Stated goal
Each entry must appear again exactly as it does in the source.

|---|

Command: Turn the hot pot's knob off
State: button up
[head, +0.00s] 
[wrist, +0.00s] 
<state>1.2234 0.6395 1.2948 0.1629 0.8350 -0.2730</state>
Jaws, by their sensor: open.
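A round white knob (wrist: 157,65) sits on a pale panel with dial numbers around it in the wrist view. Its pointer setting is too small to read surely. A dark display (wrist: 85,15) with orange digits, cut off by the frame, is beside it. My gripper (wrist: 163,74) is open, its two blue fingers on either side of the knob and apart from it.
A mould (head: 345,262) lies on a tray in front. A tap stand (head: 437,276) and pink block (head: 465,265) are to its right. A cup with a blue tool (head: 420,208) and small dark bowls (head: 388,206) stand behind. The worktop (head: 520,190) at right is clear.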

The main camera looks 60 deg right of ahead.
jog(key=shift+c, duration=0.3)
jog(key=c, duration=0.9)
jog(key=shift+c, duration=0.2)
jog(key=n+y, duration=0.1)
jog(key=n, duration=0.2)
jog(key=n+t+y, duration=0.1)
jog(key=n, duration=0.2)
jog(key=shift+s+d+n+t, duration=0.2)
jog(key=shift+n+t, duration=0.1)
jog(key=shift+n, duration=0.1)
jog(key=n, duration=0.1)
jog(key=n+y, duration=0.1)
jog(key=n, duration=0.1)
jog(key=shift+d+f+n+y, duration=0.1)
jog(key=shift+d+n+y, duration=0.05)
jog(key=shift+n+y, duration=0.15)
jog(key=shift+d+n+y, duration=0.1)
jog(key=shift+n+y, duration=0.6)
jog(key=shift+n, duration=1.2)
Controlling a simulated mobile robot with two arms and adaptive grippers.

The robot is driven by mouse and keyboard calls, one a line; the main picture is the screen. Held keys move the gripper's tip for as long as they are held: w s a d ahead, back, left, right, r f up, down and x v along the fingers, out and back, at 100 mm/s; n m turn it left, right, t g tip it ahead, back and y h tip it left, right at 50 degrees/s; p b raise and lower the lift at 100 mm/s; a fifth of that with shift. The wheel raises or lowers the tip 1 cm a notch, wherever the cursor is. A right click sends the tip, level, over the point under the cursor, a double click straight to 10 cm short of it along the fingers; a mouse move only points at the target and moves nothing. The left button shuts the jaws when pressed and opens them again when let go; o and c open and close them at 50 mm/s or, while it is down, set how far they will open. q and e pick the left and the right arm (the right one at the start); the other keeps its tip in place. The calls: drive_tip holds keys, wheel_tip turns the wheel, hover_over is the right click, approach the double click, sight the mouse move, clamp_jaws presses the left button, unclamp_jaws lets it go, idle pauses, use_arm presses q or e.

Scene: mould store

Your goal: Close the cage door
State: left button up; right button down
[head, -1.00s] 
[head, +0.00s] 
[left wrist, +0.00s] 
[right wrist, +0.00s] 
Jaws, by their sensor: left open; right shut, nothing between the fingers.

|---|

The output
Command: Turn the hot pot's knob off
State: button up
[head, +0.00s] 
[wrist, +0.00s] 
<state>1.2234 0.6395 1.2948 0.1629 0.8350 -0.2730</state>
Jaws, by their sensor: open.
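A round white knob (wrist: 157,65) sits on a pale panel with dial numbers around it in the wrist view. Its pointer setting is too small to read surely. A dark display (wrist: 85,15) with orange digits, cut off by the frame, is beside it. My gripper (wrist: 163,74) is open, its two blue fingers on either side of the knob and apart from it.
A mould (head: 345,262) lies on a tray in front. A tap stand (head: 437,276) and pink block (head: 465,265) are to its right. A cup with a blue tool (head: 420,208) and small dark bowls (head: 388,206) stand behind. The worktop (head: 520,190) at right is clear.

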The main camera looks 60 deg right of ahead.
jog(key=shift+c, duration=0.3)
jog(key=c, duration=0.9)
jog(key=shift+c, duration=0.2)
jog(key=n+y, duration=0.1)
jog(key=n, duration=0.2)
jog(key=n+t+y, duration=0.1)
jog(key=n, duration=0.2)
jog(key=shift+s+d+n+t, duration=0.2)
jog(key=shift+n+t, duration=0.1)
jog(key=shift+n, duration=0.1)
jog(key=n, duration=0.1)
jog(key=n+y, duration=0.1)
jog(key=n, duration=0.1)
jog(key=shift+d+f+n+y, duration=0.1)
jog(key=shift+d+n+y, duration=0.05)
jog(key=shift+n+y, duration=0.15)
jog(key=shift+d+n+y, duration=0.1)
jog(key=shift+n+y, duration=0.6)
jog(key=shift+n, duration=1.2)
Controlling a simulated mobile robot with two arms and adaptive grippers.

The robot is driven by mouse and keyboard calls, one a line; the main picture is the screen. Held keys move the gripper's tip for as long as they are held: w s a d ahead, back, left, right, r f up, down and x v along the fingers, out and back, at 100 mm/s; n m turn it left, right, t g tip it ahead, back and y h tip it left, right at 50 degrees/s; p b raise and lower the lift at 100 mm/s; a fifth of that with shift. The wheel raises or lowers the tip 1 cm a notch, wherever the cursor is. A right click sends the tip, level, over the point under the cursor, a double click straight to 10 cm short of it along the fingers; a mouse move only points at the target and moves nothing. The left button shuts the jaws when pressed and opens them again when let go; o and c open and close them at 50 mm/s or, while it is down, set how far they will open. q and e pick the left and the right arm (the right one at the start); the other keeps its tip in place. The calls: drive_tip holds keys, wheel_tip turns the wheel, hover_over is the right click, approach the double click, sight the mouse move, clamp_jaws presses the left button, unclamp_jaws lets it go, idle pauses, use_arm presses q or e.

Scene: mould store

Your goal: Close the cage door
State: left button up; right button down
[head, -1.00s] 
[head, +0.00s] 
[left wrist, +0.00s] 
[right wrist, +0.00s] 
Jaws, by their sensor: left open; right shut, nothing between the fingers.

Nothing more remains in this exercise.